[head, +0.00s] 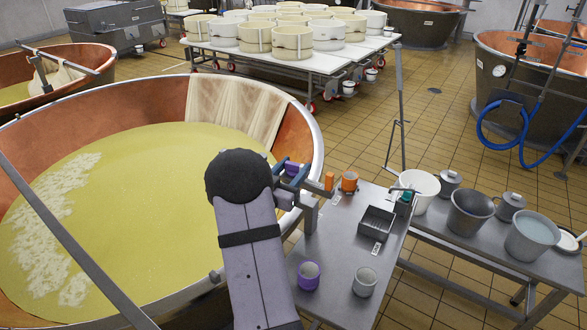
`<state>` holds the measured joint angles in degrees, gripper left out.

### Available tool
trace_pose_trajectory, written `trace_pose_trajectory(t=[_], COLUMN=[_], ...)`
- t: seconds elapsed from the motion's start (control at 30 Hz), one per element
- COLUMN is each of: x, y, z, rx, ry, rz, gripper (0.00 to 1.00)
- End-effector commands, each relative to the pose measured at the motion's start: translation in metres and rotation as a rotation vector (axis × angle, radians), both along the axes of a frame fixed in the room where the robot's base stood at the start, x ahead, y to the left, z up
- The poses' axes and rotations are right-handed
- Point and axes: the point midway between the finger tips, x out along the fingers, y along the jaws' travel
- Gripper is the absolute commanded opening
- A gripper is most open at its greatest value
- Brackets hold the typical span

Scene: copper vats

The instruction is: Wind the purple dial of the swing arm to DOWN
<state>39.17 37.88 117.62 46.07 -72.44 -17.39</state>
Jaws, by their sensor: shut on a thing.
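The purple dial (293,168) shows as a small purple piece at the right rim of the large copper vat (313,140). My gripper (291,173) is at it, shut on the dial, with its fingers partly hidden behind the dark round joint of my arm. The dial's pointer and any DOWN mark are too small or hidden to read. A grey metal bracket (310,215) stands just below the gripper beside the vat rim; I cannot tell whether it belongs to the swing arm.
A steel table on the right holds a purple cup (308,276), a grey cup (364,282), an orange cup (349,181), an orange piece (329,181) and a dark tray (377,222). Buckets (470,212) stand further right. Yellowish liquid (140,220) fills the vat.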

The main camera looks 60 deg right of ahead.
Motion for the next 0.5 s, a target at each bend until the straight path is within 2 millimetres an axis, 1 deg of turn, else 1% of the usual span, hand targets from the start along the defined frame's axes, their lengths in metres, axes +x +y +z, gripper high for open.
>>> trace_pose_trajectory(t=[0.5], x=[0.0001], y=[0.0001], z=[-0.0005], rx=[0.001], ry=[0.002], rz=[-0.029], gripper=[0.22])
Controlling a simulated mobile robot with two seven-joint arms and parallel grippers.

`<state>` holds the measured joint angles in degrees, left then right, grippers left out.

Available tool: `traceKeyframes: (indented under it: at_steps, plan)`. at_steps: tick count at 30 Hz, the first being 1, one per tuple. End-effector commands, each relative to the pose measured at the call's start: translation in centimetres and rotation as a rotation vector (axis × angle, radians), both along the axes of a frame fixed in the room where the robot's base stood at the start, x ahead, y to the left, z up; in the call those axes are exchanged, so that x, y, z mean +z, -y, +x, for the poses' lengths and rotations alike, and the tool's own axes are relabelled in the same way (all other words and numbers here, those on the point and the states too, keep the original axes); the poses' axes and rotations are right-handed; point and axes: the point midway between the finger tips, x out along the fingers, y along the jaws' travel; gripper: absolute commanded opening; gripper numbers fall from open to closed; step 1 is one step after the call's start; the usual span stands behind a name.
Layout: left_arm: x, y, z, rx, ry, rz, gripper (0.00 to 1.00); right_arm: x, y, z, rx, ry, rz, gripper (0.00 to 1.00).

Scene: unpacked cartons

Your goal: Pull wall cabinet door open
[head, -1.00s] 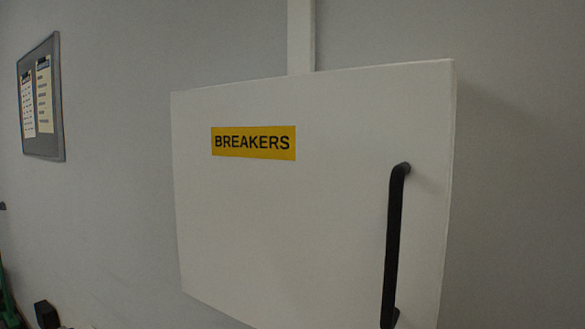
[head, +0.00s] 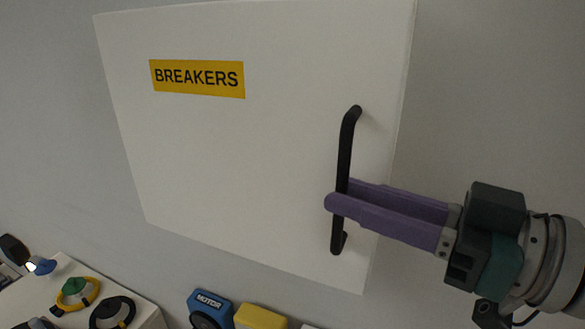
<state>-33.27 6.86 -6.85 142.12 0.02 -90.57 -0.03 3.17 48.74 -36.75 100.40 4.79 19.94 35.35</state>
━━━━━━━━━━━━━━━━
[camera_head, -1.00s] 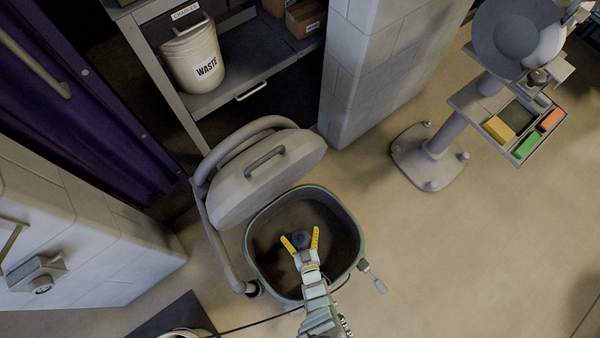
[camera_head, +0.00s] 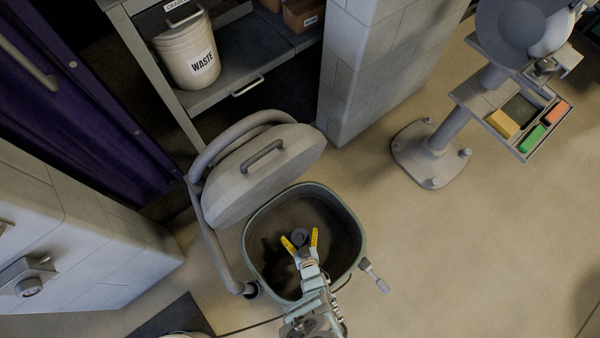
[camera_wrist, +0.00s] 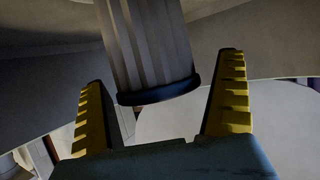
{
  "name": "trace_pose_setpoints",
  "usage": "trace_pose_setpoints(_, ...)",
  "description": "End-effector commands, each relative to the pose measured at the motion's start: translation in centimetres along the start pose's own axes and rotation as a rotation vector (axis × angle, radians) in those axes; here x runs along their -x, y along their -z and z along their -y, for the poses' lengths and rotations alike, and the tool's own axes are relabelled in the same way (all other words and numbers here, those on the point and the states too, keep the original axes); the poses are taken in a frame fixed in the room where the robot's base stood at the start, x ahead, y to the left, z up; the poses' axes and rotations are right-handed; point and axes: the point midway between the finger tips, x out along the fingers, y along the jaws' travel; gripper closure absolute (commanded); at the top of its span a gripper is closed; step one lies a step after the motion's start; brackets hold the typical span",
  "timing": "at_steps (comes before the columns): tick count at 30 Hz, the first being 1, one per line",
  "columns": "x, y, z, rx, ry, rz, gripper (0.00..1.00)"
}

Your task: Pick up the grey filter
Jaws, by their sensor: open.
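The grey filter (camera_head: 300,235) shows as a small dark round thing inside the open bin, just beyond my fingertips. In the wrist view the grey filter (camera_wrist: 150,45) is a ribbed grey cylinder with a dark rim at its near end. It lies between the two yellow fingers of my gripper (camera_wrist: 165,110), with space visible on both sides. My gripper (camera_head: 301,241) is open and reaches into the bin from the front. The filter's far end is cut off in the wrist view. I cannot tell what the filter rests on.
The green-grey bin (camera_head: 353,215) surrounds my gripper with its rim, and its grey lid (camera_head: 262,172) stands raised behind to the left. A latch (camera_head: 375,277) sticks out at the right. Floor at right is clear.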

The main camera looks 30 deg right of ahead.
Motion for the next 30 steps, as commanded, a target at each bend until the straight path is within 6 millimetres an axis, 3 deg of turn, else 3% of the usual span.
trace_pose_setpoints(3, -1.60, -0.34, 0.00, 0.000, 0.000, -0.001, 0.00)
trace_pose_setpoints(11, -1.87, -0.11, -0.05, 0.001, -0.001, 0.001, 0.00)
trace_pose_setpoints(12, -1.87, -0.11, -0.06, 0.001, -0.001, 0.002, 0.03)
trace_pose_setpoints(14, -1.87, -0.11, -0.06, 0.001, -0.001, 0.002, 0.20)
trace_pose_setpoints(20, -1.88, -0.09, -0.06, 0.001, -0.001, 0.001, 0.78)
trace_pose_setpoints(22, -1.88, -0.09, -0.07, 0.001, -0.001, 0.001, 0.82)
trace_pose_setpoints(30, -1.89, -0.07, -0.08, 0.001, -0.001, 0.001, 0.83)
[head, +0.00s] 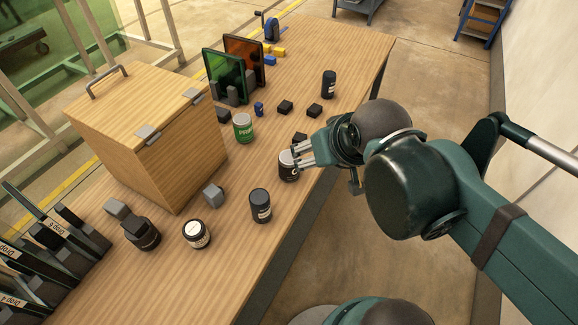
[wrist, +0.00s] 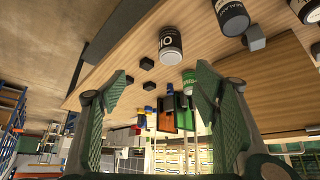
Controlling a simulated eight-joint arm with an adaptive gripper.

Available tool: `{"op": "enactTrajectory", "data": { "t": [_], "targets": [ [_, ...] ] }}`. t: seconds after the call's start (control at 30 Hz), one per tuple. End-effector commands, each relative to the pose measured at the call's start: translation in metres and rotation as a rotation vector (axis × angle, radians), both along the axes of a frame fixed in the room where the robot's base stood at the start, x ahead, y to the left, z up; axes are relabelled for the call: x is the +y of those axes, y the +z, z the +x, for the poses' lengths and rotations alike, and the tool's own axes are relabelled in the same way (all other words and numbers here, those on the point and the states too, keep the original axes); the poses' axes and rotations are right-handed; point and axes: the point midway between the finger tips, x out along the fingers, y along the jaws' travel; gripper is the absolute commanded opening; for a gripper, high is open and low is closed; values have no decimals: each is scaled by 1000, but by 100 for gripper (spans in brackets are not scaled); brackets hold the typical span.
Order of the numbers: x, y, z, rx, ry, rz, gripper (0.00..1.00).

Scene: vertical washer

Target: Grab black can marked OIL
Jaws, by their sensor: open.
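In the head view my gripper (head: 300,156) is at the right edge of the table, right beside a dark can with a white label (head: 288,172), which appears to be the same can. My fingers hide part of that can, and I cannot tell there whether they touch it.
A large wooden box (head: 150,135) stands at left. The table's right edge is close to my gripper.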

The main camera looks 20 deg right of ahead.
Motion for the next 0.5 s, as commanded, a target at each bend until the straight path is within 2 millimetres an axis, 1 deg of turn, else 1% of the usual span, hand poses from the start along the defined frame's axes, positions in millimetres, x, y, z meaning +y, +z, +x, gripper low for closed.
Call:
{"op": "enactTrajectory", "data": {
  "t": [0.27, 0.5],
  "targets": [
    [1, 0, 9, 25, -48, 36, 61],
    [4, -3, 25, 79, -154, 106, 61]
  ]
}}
━━━━━━━━━━━━━━━━
Repeat the span of lines that opens with the line holding "Target: Grab black can marked OIL" and closes with the line holding "The main camera looks 20 deg right of ahead.", exactly as it stands.

Target: Grab black can marked OIL
Jaws, by their sensor: open.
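In the head view my gripper (head: 300,156) is at the right edge of the table, right beside a dark can with a white label (head: 288,172), which appears to be the same can. My fingers hide part of that can, and I cannot tell there whether they touch it.
A large wooden box (head: 150,135) stands at left. The table's right edge is close to my gripper.

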The main camera looks 20 deg right of ahead.

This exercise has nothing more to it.